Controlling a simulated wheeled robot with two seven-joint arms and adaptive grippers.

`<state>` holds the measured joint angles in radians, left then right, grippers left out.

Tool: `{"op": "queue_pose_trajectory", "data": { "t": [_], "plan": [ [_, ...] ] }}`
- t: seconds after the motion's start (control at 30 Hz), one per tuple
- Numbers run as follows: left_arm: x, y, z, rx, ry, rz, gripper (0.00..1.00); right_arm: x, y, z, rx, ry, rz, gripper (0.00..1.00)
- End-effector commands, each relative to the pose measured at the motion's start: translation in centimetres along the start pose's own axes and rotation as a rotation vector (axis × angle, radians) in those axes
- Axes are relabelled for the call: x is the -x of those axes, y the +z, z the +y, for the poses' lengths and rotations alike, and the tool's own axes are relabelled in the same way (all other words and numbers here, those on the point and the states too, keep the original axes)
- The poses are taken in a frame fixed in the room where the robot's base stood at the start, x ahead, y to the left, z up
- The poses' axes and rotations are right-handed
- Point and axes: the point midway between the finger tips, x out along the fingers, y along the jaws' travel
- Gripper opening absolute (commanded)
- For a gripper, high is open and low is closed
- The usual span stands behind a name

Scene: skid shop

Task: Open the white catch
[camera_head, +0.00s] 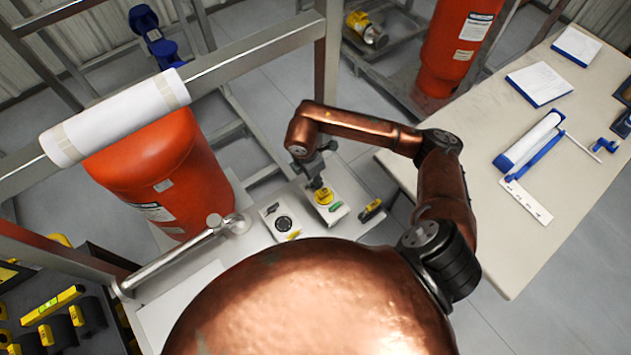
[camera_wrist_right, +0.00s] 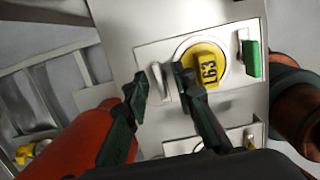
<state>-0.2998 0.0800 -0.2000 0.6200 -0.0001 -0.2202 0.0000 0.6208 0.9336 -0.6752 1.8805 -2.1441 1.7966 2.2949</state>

• • • • • • •

▸ The problem: Skipping the pictures, transcribe each line above exactly as it appears.

▸ Final answer:
Controlling a simulated wheeled robot with two seven-joint arms and adaptive grippers.

`<state>` holds the measured joint angles in radians, left then right, grippers left out.

Tool: `{"op": "queue_pose_trajectory", "data": { "t": [_], "plan": [ [_, ...] ] }}`
- t: seconds after the motion's start (control at 30 Hz), one per tuple
- Numbers run as follows: left_arm: x, y, z, rx, ry, rz, gripper (0.00..1.00); right_arm: x, y, z, rx, ry, rz, gripper (0.00..1.00)
- End-effector commands, each relative to the pose measured at the motion's start: translation in centimetres along the start pose's own axes and rotation as a rotation vector (axis × angle, radians) in those axes
- Axes are relabelled for the call: x is the -x of those axes, y the +z, z the +y, for the poses' lengths and rotations alike, and the tool's own axes are relabelled in the same way (all other words and numbers here, those on the point and the states too, keep the original axes)
- The poses are taken in a frame fixed in the room where the robot's base stood at the start, x ahead, y to the left, z up
- The poses' axes and rotations are right-handed
- Point and axes: the point midway between the finger tips, x out along the fingers, y along the jaws' travel
- Gripper opening absolute (commanded)
- For a gripper, high is open and low is closed
- The usual span stands behind a name

Scene: skid shop

Task: Open the white catch
[camera_head, +0.00s] 
[camera_wrist_right, +0.00s] 
<state>-0.2998 0.0800 -0.2000 0.6200 -0.0001 -0.2202 0.0000 0.6208 0.9336 -0.6752 1.8805 -2.1441 1.7966 2.2949</state>

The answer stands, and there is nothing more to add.